Quote precisely the run of lines opening with the line containing "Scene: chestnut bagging" and closing with the line containing "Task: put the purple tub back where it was", and nothing else.

[Robot episode data]
╭──
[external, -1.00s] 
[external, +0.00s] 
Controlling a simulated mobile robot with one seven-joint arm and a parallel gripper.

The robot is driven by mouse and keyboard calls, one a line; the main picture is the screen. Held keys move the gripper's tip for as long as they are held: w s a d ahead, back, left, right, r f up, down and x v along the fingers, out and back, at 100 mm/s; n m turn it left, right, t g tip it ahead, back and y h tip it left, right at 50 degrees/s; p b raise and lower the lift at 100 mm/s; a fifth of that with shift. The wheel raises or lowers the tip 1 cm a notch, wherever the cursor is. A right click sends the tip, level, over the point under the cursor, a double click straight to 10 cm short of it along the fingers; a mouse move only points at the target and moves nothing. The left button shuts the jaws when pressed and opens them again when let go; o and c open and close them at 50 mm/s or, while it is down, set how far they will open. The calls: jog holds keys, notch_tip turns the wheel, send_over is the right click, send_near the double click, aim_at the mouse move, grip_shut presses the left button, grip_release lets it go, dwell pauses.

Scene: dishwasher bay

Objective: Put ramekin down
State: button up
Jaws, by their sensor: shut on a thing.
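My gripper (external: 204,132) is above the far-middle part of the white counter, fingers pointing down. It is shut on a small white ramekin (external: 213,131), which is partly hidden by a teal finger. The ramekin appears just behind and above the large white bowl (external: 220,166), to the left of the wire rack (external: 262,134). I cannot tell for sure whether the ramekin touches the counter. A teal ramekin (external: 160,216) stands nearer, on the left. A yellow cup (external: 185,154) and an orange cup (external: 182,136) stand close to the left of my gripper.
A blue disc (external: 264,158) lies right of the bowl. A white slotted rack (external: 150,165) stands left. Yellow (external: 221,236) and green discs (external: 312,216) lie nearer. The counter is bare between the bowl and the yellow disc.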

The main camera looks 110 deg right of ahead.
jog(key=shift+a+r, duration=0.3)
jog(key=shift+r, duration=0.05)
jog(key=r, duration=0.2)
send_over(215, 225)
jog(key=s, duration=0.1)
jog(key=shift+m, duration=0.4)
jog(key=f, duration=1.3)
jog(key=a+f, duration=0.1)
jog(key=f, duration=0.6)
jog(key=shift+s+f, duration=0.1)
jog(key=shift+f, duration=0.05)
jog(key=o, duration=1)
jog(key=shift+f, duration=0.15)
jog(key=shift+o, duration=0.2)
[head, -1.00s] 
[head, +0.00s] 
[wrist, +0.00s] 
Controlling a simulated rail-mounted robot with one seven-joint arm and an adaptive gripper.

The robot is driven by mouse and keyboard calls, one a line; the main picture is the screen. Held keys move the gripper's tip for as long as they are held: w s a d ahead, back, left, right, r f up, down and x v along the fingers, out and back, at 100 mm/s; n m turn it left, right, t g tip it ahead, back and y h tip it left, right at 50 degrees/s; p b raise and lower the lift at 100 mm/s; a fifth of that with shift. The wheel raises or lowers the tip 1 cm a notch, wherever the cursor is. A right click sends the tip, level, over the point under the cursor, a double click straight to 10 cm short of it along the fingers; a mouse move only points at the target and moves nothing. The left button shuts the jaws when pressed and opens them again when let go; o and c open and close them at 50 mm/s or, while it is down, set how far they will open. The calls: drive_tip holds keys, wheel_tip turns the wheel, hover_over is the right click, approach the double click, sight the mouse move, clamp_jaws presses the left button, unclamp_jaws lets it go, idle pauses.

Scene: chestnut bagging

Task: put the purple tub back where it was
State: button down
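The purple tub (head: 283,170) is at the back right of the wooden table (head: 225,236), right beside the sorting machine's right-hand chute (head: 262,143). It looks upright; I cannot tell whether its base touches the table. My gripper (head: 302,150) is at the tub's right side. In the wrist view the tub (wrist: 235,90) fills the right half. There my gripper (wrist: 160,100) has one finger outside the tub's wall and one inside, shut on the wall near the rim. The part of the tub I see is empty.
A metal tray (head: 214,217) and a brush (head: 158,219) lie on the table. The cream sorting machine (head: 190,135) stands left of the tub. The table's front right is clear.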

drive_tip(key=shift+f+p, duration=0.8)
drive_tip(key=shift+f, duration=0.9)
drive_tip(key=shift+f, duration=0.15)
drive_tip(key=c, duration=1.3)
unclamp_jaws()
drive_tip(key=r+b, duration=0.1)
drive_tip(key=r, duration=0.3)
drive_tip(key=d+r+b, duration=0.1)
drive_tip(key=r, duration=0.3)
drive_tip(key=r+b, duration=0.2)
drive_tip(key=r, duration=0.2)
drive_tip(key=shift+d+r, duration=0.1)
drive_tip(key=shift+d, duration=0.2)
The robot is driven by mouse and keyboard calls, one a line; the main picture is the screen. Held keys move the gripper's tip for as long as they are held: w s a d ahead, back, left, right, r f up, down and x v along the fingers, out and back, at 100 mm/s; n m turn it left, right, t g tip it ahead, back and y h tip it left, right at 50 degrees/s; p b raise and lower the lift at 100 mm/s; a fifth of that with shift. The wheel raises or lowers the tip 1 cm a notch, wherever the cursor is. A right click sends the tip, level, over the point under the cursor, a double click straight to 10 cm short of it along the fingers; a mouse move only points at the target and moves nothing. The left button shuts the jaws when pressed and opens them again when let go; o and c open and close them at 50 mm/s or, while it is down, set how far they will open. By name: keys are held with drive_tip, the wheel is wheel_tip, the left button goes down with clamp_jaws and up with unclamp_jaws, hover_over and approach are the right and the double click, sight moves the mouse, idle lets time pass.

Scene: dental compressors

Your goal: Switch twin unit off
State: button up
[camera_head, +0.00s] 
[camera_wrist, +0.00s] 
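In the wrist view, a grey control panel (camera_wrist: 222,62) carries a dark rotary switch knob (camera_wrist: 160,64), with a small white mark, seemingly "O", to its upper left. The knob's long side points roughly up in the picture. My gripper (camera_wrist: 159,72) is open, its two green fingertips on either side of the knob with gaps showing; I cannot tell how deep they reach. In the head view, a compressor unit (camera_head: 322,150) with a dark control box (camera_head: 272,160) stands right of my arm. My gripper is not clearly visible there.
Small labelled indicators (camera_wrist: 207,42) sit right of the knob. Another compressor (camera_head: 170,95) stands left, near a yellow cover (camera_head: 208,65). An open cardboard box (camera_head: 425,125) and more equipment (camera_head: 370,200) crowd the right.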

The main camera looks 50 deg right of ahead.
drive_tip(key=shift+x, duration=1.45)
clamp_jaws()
╰──
╭──
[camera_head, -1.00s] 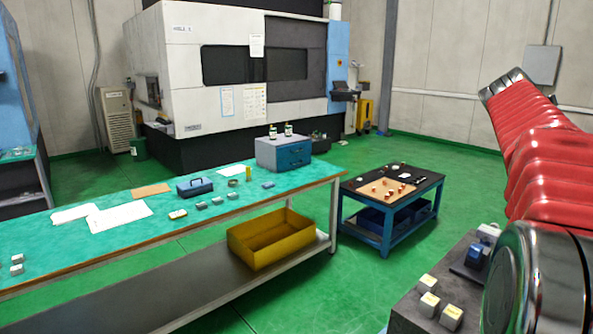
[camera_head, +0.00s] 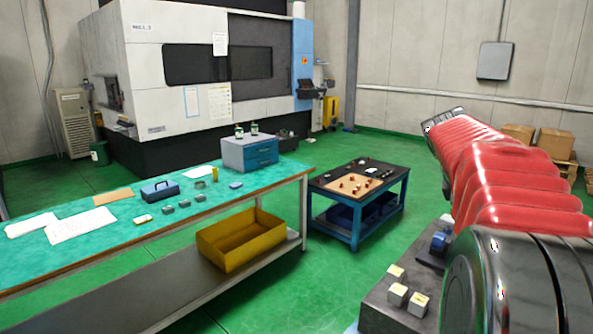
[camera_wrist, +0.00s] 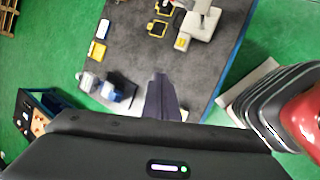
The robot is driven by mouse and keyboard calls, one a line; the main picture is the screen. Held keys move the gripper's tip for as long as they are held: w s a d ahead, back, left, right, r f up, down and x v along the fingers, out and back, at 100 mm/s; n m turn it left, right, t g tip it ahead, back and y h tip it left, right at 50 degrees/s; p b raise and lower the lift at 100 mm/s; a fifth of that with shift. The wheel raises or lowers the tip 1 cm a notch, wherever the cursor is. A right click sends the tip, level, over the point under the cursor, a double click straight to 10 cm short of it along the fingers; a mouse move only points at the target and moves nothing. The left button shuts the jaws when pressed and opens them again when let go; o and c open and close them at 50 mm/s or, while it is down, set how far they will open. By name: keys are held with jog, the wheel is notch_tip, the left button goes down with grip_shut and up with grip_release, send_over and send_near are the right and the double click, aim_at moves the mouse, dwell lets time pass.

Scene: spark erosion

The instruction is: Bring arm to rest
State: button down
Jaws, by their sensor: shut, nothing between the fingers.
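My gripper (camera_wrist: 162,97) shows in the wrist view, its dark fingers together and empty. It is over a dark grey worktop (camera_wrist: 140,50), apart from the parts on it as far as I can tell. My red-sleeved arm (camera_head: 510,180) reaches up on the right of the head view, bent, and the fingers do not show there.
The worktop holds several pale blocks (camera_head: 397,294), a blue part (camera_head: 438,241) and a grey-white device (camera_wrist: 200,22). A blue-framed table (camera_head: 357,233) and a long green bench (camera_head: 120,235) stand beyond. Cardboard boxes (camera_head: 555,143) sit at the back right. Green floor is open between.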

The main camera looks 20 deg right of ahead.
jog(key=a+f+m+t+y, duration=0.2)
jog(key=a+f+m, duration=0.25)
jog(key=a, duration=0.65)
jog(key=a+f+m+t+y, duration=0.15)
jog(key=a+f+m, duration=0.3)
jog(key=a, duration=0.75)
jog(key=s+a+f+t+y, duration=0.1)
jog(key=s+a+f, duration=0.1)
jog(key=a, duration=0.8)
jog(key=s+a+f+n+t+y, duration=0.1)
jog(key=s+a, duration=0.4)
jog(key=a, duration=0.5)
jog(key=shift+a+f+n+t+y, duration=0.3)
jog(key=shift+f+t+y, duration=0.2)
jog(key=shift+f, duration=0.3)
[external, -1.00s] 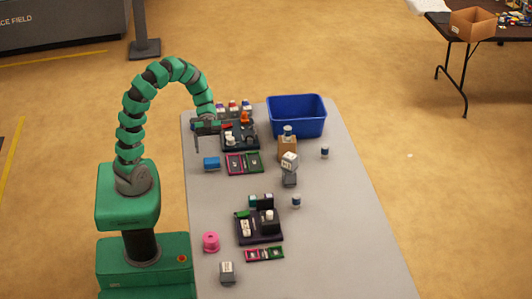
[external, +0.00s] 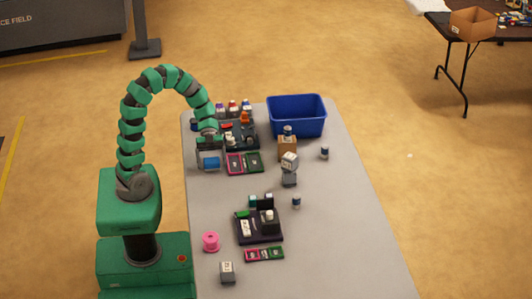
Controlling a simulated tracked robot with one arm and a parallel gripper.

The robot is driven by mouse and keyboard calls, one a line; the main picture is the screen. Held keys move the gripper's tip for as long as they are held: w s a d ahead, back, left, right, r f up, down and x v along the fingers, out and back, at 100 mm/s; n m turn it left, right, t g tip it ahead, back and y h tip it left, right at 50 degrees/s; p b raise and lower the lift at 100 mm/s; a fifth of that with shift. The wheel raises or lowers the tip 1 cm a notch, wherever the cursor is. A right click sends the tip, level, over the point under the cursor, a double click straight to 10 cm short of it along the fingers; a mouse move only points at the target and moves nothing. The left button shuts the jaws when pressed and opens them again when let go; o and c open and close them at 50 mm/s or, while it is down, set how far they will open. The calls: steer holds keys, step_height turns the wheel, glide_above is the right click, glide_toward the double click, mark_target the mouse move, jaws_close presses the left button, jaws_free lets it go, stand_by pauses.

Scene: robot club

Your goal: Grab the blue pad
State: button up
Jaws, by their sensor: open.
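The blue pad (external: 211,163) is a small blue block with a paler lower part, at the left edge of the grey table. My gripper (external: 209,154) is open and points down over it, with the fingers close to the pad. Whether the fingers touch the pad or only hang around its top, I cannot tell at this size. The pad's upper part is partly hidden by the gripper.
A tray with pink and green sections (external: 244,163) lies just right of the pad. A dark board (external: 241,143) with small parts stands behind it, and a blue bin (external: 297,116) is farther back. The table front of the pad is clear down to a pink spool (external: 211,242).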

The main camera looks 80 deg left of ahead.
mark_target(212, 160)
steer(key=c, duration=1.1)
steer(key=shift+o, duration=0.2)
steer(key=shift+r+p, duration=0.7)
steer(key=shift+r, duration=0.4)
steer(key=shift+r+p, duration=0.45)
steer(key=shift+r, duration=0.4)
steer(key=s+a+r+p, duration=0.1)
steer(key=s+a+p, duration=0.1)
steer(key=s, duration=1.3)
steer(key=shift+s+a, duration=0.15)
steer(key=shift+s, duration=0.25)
╰──
• _ANSWER FOR THIS EXERCISE_
Scene: chestnut bagging

Task: put the purple tub back where it was

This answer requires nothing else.